BY KATHY GIBBONS
TRAVERSE CITY -- Homes that have been on the market for three years are suddenly selling. Others that are fresh on the market meet with competing offers from multiple buyers.
Those are a few of the realities behind the Traverse Area Association of Realtors’ newly released numbers for regional September home sales. It appears that business is, all things considered, booming.
In all, 281 listings were sold in the five-county Grand Traverse region in September, up from 202 in 2011 and a low of 150 in 2008. The median sales price was $165,000. That’s also up — from $157,250 in 2011 and $152,375 in 2008.

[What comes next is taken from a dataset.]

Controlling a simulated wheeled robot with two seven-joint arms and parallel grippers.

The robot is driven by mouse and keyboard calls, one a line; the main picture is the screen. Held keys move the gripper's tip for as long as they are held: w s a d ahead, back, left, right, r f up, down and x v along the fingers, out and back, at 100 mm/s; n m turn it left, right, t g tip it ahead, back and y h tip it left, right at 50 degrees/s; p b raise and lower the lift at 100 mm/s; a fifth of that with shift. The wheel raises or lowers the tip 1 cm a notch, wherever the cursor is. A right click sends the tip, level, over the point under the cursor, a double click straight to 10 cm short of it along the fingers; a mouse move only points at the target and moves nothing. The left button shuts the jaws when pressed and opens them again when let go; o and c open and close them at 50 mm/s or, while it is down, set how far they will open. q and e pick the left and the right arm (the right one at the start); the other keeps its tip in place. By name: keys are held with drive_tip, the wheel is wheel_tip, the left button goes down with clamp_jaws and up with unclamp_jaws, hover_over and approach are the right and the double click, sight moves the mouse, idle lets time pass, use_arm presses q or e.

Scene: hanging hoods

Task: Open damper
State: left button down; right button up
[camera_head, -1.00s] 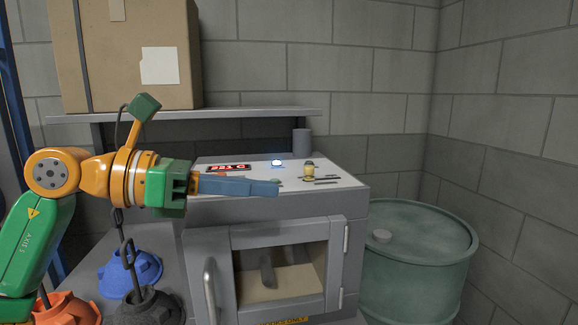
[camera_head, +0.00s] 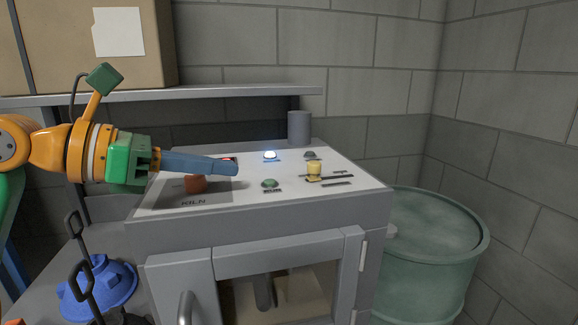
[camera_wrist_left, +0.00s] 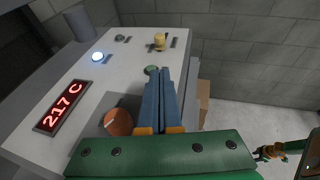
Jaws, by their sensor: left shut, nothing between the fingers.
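A yellow knob (camera_head: 314,170) stands on the right part of the kiln's top panel (camera_head: 225,202), at a dark slot. It also shows in the wrist view (camera_wrist_left: 160,41), beyond the fingertips. My left gripper (camera_head: 236,168) is shut and empty, its long blue fingers reaching over the panel from the left. In the head view the tips end left of the yellow knob, clearly apart from it. In the wrist view the tips (camera_wrist_left: 158,72) lie near a green button (camera_wrist_left: 151,70).
The panel also bears a lit white button (camera_head: 269,155), a grey button (camera_head: 310,154), a red-brown dial (camera_head: 195,183) and a display (camera_wrist_left: 62,106) reading 217 C. A grey cylinder (camera_head: 299,127) stands behind. A green drum (camera_head: 432,235) is right; a shelf (camera_head: 240,92) runs behind.

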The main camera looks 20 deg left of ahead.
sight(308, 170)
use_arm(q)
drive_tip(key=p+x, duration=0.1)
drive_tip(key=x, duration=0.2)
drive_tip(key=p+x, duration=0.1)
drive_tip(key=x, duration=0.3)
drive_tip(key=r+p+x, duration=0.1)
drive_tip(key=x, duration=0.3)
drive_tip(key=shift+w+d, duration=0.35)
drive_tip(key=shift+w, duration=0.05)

Year to date, 1,960 residential sales and 332 vacant land transactions were reported. That’s a huge leap over 2011, when there were 1,501 residential sales and 256 in vacant land — the biggest jump in years.
Median home sales price for January to September is $144,950, as compared to $137,500 in 2011 and $129,700 in 2009.
“What that’s telling us is what I’ll call the baseline value of real estate in the region is increasing,” said Kim Pontius, executive vice president of the Traverse Area Association of Realtors.
A particularly bright spot is Leelanau County, where Pontius said properties are holding value and selling at higher prices than in the other counties. September’s median sales price there was $245,000, compared to $165,750 in Grand Traverse, $164,000 in Antrim, $145,500 in Benzie and $88,000 in Kalkaska.
The five-county average for days on the market for September increased slightly compared to last year, but dropped significantly in two: Grand Traverse — from 182 days in 2011 to 149 in 2012, and Leelanau — from 282 in 2011 to 231 this year.
Mike Schmidt, president and owner of Coldwell Banker Schmidt Realtors, said his company’s sales are up about 30 percent over a year ago and have been “consistently strong” for at least a year. Low interest rates — around 3.66 percent for a 30-year fixed-rate mortgage on Friday — have helped. So has growing consumer confidence, he said.
“It definitely feels like we’re beyond a turning point,” he said.
In fact, inventory is declining. Construction on new custom homes is picking up, but builders haven’t begun producing spec inventory as they were before the economic downturn. Foreclosures remain a factor, but they’re not flooding the market, Schmidt said.
“We’re climbing out,” Pontius said. “We’re not there yet, but we’re moving in the right direction and moving at a manageable pace for the marketplace.”